• Exercise task:
Locate every line in the material below that has the word "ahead". Copy each of those lines.

--------------------

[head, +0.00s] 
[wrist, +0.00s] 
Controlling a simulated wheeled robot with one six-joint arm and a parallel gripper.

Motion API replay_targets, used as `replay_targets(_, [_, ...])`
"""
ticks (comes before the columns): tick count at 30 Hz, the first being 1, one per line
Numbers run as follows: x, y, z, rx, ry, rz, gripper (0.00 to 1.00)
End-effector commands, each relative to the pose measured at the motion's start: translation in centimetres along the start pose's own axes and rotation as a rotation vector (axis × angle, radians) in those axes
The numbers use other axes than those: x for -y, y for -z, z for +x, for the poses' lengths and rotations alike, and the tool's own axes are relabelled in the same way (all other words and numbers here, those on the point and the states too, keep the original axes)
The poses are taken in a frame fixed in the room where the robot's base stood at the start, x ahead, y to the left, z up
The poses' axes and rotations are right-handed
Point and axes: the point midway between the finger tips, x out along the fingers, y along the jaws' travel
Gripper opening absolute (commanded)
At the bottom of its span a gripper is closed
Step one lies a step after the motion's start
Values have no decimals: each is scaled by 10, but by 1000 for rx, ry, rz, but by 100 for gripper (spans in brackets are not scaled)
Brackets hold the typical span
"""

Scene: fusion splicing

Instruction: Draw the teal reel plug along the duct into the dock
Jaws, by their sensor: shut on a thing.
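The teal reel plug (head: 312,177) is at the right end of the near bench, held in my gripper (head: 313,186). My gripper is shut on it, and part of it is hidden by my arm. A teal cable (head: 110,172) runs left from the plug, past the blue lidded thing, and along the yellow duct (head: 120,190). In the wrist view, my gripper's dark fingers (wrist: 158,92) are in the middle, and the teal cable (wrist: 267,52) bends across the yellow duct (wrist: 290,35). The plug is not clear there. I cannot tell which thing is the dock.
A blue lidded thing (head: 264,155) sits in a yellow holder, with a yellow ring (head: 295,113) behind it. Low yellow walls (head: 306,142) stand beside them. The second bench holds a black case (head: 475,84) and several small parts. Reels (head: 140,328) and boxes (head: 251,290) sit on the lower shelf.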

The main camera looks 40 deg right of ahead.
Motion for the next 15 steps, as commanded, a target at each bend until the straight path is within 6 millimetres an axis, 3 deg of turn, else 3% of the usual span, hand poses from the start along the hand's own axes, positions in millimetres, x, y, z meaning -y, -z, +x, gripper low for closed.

--------------------

• Solution to this problem:
The poses are taken in a frame fixed in the room where the robot's base stood at the start, x ahead, y to the left, z up
The main camera looks 40 deg right of ahead.

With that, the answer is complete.